Журнальный зал

Русский
толстый журнал как эстетический феномен

Опубликовано в журнале: НЛО 2003, 62

На взлет тел зван: Савелий Гринберг (1914—2003)

Откинь, Никто,

беду судеб

и мир прими

Конец оценок

С. Гринберг. Палиндромика

Гринбергу принадлежит едва ли не лучший из известных мне палиндромов. НЕТ, НЕ НАМ МИР ИММАНЕНТЕН. Тут есть не только прямой смысл, а не некая формальная-условная осмысленность, дальше которой редко идут палиндромы, но и два элемента, приближающие эту фразу к стихотворению, делающие ее, собственно, одностишием.
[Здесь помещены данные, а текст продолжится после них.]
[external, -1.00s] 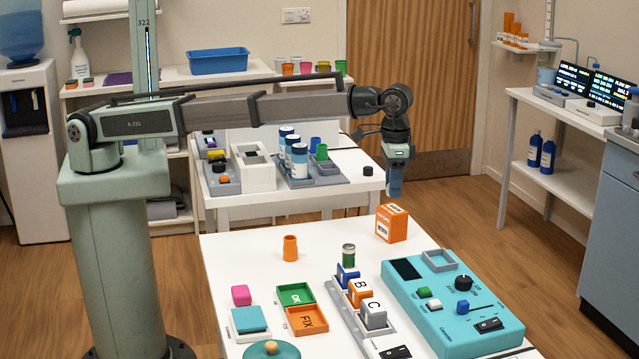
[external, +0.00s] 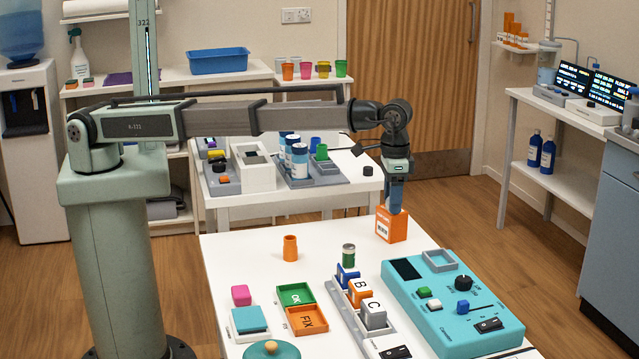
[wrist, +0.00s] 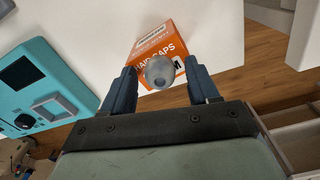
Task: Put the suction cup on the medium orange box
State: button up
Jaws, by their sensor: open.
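The medium orange box (external: 391,226) stands upright at the far edge of the white table. In the wrist view the box (wrist: 172,38) shows the words "HAIR CAPS" and an "M". A grey rounded piece, apparently the suction cup (wrist: 160,72), is between my fingers and over the box in the wrist view. It seems to rest on the box top, but the contact is hidden. My gripper (external: 395,208) is low over the box, pointing down. In the wrist view my gripper (wrist: 161,88) is open, with gaps on both sides of the cup.
The teal control panel (external: 440,312) lies on the near right of the table. A lettered block rack (external: 340,297), a green can (external: 348,254) and an orange cylinder (external: 290,248) stand nearer and to the left. The table around the box is mostly clear.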

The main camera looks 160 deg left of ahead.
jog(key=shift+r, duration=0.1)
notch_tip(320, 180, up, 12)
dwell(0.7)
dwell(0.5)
Они к тому же органично сочетаются: лирический вскрик от несоизмеримости себя и мира — не теряющий, а лишь приобретающий обаяние от априорной безнадежности и — непринужденная искусность инсталляции в короткую эмоциональную речевку из пяти слов такого, казалось бы, громоздкого слова, как “имманентность”.

В палиндроме, в модели, где справа налево все прочитывается так же, как слева направо, можно увидеть идеальную схему если не для русско-израильских литературных судеб, то, во всяком случае, для существования текстов на русском и на иврите.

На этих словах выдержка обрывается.